The more important signal sits in working capital. Operating cash flow was negative $660 thousand, much better than negative $4.7 million in the comparable quarter, but still not positive. Two opposite forces drove the result: a decline in customers and accrued revenue contributed $5.5 million, and suppliers contributed $19.1 million, but inventory alone consumed $27.3 million. In business terms, the company is not only delivering more. It is also stocking up before the next revenue wave.

How $5.2 million of net profit became negative operating cash flow

That gap brings the tracking work back to the issue raised in the prior Deep TASE analysis on backlog quality: a large backlog is not enough if converting it requires more inventory, more supplier credit and more time before collection. The current quarter shows better gross profitability, but cash still says the business is in a preparation and delivery phase, not yet in a phase where growth is releasing cash.

Europe Adds Revenue, Still Not Margin

Europe is the largest structural change in the quarter. Segment revenue rose to $13.8 million, compared with only $3.6 million in the comparable quarter, mainly because of the consolidation of the companies acquired in the UK and Germany during 2025. On the surface, that proves the acquisitions are starting to enter the accounts. In practice, Europe generated only $194 thousand of operating profit.

This is the quarter’s main edge: Europe is already large enough to move the revenue line, but not yet large enough to change the group’s earnings quality. Europe’s segment operating margin was about 1.4%, compared with about 10.0% in Israel and 6.3% in the US. Even if part of the gap is explained by amortization of intangible assets created in the acquisitions, the result still leaves Europe in proof mode.

Europe is already in revenue, but not at the same profitability

The balance sheet sharpens the point. Europe had $47.9 million of segment assets and $46.9 million of segment liabilities. Against those figures, quarterly operating profit of $194 thousand is still marginal. This is not an argument that the acquisitions have failed. It means the first quarter has not yet proved that the European platform built in 2025 has moved from a presence layer to a profit layer.

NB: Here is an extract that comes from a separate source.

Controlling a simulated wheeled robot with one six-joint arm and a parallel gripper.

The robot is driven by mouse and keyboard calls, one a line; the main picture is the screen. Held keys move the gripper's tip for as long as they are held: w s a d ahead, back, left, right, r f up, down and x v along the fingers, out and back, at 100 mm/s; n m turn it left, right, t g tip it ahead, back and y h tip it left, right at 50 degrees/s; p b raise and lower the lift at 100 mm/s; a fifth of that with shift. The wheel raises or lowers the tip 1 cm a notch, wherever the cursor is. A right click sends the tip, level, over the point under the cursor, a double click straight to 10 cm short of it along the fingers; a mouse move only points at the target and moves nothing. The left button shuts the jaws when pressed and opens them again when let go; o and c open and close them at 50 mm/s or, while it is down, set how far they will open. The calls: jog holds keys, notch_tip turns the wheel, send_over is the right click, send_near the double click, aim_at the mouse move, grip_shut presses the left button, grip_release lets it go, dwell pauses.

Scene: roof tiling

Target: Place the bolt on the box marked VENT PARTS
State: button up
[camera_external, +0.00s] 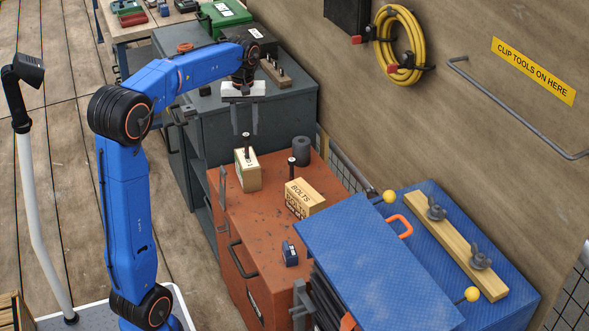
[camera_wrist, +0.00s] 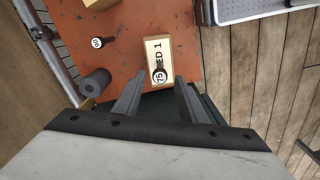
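A dark bolt with a round head marked 75 (camera_wrist: 159,76) stands upright on a pale wooden box (camera_external: 247,172); in the wrist view the box's lettering (camera_wrist: 158,48) shows "ED 1", the rest covered by the bolt. My gripper (camera_external: 245,132) is open and empty, pointing down just above this bolt (camera_external: 246,145). In the wrist view the bolt head appears between the fingertips. A second upright bolt (camera_external: 292,168), its head marked with digits (camera_wrist: 97,43), stands on the orange cabinet. I can read VENT PARTS nowhere; another box (camera_external: 304,198) reads "BOLTS" with a second line unclear.
A blue raised lid (camera_external: 375,260) stands at right. A grey cabinet (camera_external: 300,105) stands behind. The cabinet's front-left area is clear.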

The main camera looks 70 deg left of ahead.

The US shows a different, more specific weakness. Segment revenue fell 18.8% to $20.3 million because of a temporary decline in sales to a key customer, tied to that customer’s product-generation replacement and preparation for supplying the new product generation from the second quarter. This is an important checkpoint: if that explanation is right, the second quarter should start to show recovery. If it does not, the US decline will look less like timing and more like pressure on one of the group’s older profit engines.

The E.P.S Acquisition And Dividends Keep The Equity Raise At The Center

The January 2026 raise changed the liquidity picture quickly. The company issued 3,811,650 shares and raised $26.7 million net, lifting cash to $30.3 million at the end of March. About $20 million of the proceeds were deposited in an interest-bearing shekel deposit. That gave the company immediate flexibility after a year of European acquisitions, but that flexibility already has new uses.

The central event is the agreement to acquire E.P.S (Israel) Tech 1992 Ltd., an Israeli company that designs, develops and supplies embedded computing systems, mainly for defense-sector customers. The base consideration was set at a valuation of NIS 60 million, subject to net-cash-minus-debt and working-capital adjustments, and part of the consideration will be held in escrow until the adjustment process is completed. The agreement also includes a contingent consideration mechanism at the end of 4 years, capped at an additional NIS 42 million. The transaction is still subject to approval from the Competition Authority.

The positive side is clear: the acquisition can strengthen the Israeli defense activity and improve the company’s position with customers looking for embedded computing systems. The practical friction is just as clear: this is another acquisition before the European acquisitions have demonstrated meaningful profitability, and it will be funded from the company’s own resources. Professional-service costs of about NIS 2.5 million are not material relative to the balance sheet, but they are a reminder that each acquisition carries transition costs before contribution.

The all-in cash picture for the quarter explains why this matters. Before the equity raise, the company burned cash in operations, spent a small amount on investing activity, repaid short-term credit, paid interest, repaid lease principal and repaid loans. The increase in cash came from the share issue, not from the core business. At the same time, the board declared a $3.3 million dividend in March and another $1.9 million dividend in May. The company passes the legal distribution tests, but for the quality of the thesis, the payout should be tested against positive free cash flow that did not appear in the first quarter.

The Next Quarters Will Decide Whether This Is A Proof Year Or An Inventory Year

The first quarter does not weaken the company’s story. It even improves it on several metrics: revenue grew, gross margin increased, Israel remains a strong profit engine, and Europe finally entered the revenue line in a meaningful way. But it does not close the core test. Inventory grew very quickly, operating cash flow remained negative, Europe barely contributed operating profit, and the US is waiting for second-quarter proof.

The market is already approaching this with caution. Short interest as a percentage of float rose from 0.07% at the end of December to 1.42% on May 8, above a sector average of 0.66%, and SIR stood at 3.56 versus a sector average of 1.70. This is still not an extreme short position, but the move is fast enough to show that skeptical investors want deliveries, collection and better profitability, not only inventory ahead of backlog.

The rest of 2026 looks like a proof year. A stronger read requires three things: inventory declining or at least stabilizing relative to revenue, a US recovery as the new product generation starts shipping, and a European operating profit contribution that rises above a near-symbolic level. If those three show up together, the first quarter will look in hindsight like a successful preparation quarter. If revenue keeps rising while cash remains stuck in inventory and acquisitions hover around break-even, the thesis will look more like volume expansion that needs more capital than a mature profit engine.